On closet-cleaning day, I announced to my husband that I would be donating my dress as well. Though he’d agreed to unload every other item in our “donate” pile, he cautioned me on this one, saying I didn’t have to do that. But I was determined. I reached out to Lisa and arranged to ship her the gown for her personal charitable mission. All I had to do was put it in the mail.
My mistake was believing it would be easy.
Though my gown had been following my life in moving trucks for three decades, I still didn’t believe I was all that attached to it. I thought of it as just another possession I no longer needed, something filling space I wouldn’t have when we eventually downsize. Practical. Forward thinking. And harder than I thought.
So, the box sat. Next to my dresser. In the way. Waiting.
I hadn’t changed my mind. I was still planning to un-box the dress, try it on one last time (as one does), repackage it and ship it off to its future use. I believed in the cause. My heart went out to those grieving families. I wanted to help.
But before I could do that, I had to convince the owner—uh, me—to open that box.
It was just a dress, I reasoned. One I’d worn once, though admittedly on a pretty significant day. Still, it was just Day 1 of a marriage that has spanned nearly 12,000 now. I wasn’t worried that passing on the gown would make my memories fade, either. Not when after 30 years, I can still feel the heat of that August day, hear the rain on the church roof, and see my baby niece mouthing my full sleeve while I danced with her. Even the excuse that “my daughter might wear it someday” has lost its steam. Cinderella ’90s wedding dresses are fashion don’ts these days. And no one would agree to wear the hoop I had to slip on under it.
I had to stop stalling.
When one of our daughters visited in February, I decided it was time. While she and I were alone in the house, I told her, “I’m going to need you to help me.” I guess I just needed someone with me to witness the moment. And maybe to acknowledge that it was hard.
But I was ready.
I ripped the seal off the box, pulled the gown out from the layers of light blue tissue paper and stepped into it. Then, holding my breath, I zipped. It still fit. Bonus! But even as I celebrated, I braced myself for the wave of emotions that were sure to follow. They came, but it was a slack tide, a little froth around the ankles. After our sweet daughter took my photo in the dress, I slipped out of it, carefully packaged it and taped the shipping box shut.
Seven weeks after I promised to mail the gown, I actually did. And I was relieved.
When I messaged Lisa to let her know that the dress was on its way, she told me she understood the delay. Some women even change their minds. “It’s a very personal decision,” she wrote. That made sense to me now.
A few weeks later, when she sent me a photo of the first angel gown from my dress, I cried. But not for me. Not for the loss of my dress. My heart ached for those parents whose child might one day be laid to rest in it.
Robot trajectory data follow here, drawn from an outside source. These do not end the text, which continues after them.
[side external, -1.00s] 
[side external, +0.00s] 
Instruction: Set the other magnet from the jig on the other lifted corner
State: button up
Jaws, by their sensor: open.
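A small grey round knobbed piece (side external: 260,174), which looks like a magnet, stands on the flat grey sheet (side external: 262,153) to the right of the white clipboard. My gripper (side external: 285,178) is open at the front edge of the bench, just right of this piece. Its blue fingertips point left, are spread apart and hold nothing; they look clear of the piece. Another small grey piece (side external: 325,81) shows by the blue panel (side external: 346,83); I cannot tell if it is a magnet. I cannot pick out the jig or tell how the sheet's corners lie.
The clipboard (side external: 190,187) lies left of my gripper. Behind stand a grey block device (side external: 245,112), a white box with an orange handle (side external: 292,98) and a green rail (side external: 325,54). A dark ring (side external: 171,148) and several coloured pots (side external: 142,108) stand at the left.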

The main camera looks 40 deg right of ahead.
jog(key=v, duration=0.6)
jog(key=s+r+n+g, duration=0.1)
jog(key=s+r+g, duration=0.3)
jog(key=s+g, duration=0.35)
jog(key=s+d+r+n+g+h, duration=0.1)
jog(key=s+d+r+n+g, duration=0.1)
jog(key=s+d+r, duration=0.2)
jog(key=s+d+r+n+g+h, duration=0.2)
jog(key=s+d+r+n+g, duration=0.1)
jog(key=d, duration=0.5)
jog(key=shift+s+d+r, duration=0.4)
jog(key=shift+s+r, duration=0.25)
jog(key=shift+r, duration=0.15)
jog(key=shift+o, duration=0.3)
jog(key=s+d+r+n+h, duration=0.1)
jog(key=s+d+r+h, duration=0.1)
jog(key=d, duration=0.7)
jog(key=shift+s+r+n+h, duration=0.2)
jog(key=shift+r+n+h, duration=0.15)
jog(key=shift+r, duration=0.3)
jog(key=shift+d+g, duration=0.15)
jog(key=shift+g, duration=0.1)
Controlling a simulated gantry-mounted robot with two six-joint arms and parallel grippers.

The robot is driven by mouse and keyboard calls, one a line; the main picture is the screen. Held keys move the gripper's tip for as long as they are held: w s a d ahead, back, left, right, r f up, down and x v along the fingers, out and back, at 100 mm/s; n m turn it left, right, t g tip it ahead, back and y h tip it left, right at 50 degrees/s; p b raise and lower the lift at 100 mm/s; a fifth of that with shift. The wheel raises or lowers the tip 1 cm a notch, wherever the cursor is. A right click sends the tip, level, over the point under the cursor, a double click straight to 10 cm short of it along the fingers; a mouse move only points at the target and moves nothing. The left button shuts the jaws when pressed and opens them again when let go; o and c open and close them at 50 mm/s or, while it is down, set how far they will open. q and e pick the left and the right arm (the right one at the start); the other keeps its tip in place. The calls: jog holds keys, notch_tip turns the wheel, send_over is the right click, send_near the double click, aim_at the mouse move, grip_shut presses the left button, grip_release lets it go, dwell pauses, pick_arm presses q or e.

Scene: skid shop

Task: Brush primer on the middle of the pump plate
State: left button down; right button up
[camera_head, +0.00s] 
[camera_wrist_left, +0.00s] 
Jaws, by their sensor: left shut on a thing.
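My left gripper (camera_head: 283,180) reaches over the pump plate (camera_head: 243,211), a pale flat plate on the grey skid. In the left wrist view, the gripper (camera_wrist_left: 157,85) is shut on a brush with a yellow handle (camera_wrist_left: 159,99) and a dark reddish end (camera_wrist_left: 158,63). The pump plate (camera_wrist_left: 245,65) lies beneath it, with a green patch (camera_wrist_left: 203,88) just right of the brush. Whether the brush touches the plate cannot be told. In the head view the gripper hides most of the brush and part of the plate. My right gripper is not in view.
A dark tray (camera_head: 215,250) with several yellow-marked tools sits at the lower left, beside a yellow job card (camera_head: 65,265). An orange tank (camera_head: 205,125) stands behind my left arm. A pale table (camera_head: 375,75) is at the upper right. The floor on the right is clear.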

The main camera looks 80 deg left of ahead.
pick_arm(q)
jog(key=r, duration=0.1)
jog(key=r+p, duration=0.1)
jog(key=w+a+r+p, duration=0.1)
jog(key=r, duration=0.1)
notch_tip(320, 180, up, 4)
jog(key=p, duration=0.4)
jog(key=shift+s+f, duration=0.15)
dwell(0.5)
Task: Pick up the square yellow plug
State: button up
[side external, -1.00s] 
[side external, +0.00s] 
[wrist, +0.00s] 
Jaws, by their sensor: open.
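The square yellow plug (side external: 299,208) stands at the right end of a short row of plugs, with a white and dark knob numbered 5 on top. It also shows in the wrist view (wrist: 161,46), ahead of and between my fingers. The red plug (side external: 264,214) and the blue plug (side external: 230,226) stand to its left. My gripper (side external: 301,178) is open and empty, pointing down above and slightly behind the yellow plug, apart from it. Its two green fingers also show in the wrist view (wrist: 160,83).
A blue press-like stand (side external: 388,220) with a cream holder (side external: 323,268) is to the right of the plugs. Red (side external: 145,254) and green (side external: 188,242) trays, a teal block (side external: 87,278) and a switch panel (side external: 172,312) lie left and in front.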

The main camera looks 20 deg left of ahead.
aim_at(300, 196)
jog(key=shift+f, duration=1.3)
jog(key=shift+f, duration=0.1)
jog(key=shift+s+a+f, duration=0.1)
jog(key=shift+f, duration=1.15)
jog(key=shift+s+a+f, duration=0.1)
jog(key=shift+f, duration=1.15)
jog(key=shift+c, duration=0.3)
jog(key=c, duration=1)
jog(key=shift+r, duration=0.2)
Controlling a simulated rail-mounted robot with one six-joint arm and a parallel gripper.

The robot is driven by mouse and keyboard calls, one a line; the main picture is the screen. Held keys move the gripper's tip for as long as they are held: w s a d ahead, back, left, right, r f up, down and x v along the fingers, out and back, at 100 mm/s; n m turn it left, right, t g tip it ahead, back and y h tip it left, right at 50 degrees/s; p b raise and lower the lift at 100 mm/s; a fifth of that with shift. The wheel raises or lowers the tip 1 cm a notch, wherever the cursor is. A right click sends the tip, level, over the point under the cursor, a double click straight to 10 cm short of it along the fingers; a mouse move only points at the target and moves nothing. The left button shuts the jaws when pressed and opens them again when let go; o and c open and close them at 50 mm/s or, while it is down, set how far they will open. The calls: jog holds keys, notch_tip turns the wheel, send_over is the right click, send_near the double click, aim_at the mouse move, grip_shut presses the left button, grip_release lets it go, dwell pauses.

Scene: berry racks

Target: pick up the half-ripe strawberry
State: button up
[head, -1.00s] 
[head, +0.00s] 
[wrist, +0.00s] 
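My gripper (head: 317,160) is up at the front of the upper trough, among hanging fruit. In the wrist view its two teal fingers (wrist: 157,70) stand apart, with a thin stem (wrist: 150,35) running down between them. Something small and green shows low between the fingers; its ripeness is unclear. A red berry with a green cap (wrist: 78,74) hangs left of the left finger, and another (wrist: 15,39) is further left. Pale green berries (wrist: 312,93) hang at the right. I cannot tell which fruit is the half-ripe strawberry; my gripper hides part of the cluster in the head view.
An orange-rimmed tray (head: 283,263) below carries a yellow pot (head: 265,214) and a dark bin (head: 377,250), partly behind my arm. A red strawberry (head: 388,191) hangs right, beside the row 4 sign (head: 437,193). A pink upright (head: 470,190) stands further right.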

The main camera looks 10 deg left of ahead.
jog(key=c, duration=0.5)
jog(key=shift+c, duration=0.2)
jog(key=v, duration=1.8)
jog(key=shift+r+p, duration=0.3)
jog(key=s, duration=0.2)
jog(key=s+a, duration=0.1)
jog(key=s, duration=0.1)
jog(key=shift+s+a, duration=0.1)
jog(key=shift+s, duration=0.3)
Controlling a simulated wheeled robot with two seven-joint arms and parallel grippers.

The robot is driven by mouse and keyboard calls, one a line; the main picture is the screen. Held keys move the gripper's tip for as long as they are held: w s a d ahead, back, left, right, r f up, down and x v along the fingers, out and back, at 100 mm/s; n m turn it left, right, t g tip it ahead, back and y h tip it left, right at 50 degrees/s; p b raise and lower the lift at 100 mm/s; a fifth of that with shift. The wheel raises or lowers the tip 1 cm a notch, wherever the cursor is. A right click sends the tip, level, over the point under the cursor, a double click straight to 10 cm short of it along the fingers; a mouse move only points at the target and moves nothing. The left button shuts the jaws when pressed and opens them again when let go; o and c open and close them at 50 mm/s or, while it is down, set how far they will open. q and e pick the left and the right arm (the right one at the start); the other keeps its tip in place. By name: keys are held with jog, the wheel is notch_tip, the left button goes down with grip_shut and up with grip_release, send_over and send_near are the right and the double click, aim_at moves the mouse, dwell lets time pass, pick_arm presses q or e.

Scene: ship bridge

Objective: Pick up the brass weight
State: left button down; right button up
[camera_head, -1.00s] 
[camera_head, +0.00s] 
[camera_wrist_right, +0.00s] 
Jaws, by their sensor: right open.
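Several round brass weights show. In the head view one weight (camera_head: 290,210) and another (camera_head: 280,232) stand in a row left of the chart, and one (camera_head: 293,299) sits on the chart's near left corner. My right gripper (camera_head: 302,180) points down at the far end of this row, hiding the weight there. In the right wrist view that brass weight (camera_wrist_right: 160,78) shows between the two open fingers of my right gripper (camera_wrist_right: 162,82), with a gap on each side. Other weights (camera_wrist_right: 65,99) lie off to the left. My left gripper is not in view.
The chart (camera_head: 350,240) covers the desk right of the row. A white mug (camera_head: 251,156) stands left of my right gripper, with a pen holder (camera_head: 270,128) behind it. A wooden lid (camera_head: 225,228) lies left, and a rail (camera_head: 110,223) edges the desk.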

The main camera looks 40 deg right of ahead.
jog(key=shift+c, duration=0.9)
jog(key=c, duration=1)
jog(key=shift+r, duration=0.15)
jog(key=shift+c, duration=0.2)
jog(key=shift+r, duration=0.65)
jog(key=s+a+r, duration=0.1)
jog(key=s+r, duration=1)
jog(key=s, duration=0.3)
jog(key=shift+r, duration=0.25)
I can’t begin to imagine that type of loss.
The outfits are all finished now. Lisa was able to make seven different angel gowns from my dress. She will donate them to a funeral home in her area. I pray that they are never needed, but if they are, I hope they will bring a moment of comfort.
Thank you, Lisa, for your precious mission and for allowing me to be a part of it.
I’m happy knowing that the dress that once made me feel like a beautiful bride can now provide a kindness for others. It seems so right that after I’d loosened the threads of my own attachment, my gown could be transformed into more sweet garments, all sewn with love.